Rows about robot tasks:
┄┄┄┄┄┄┄┄┄┄┄┄┄┄┄┄┄┄┄┄

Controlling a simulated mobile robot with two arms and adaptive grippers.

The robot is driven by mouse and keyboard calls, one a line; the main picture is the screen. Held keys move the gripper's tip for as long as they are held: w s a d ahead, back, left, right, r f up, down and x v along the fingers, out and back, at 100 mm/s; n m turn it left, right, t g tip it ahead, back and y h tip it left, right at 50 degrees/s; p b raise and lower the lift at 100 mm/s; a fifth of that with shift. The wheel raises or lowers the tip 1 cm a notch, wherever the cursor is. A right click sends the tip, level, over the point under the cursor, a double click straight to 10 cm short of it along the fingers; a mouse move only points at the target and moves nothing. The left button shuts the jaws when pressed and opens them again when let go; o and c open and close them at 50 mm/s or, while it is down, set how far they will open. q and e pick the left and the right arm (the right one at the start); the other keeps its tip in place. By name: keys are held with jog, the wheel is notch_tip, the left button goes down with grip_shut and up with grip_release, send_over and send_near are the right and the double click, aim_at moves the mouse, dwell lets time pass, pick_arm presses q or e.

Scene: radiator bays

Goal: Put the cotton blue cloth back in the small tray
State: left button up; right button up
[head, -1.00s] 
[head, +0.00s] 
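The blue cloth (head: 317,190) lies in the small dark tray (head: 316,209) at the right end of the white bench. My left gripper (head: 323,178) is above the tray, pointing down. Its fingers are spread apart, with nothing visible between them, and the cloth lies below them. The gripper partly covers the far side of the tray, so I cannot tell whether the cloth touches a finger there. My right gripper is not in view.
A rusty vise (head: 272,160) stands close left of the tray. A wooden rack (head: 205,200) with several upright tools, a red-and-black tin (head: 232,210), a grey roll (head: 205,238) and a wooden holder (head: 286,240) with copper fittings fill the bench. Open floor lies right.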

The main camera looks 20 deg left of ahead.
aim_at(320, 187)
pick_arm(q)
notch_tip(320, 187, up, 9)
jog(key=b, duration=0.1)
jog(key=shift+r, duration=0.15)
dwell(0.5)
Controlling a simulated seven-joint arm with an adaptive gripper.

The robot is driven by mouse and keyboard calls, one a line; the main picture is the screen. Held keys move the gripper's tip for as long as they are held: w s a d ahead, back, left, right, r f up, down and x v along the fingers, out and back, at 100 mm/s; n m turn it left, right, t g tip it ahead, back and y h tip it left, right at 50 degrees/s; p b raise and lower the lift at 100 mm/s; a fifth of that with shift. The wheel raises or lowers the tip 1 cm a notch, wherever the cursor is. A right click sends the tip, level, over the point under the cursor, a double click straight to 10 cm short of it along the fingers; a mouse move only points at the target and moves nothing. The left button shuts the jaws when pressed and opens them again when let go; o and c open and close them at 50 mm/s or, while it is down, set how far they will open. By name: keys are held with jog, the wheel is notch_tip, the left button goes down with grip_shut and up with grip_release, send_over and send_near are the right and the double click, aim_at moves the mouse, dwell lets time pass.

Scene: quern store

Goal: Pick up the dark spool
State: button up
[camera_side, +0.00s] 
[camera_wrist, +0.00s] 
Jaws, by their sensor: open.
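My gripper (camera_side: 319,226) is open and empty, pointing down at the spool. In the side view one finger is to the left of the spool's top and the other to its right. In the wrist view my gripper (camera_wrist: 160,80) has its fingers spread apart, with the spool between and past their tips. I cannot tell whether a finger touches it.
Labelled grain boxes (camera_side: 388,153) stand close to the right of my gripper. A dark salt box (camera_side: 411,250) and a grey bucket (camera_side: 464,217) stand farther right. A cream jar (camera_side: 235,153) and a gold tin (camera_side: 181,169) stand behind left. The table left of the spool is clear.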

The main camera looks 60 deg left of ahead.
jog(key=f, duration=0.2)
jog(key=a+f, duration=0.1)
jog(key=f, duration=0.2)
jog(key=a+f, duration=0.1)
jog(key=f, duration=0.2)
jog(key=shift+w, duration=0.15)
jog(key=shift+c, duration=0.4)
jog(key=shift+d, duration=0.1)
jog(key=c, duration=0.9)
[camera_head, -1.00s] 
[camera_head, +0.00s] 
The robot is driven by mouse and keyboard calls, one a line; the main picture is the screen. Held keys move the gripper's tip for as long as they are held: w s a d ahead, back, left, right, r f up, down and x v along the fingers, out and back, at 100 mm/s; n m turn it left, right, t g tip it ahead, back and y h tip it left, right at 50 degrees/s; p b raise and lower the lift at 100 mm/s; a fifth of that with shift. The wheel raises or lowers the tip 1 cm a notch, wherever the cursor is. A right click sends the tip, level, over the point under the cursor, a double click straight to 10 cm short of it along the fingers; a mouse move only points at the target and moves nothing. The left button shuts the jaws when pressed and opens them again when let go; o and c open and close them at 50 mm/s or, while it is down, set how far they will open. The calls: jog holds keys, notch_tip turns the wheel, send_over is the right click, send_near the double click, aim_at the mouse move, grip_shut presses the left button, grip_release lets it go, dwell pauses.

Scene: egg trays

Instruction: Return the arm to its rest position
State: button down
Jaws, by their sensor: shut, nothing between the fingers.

┄┄┄┄┄┄┄┄┄┄┄┄┄┄┄┄┄┄┄┄

Determine how many lines contain the word "simulated" and reply with that number alone.

2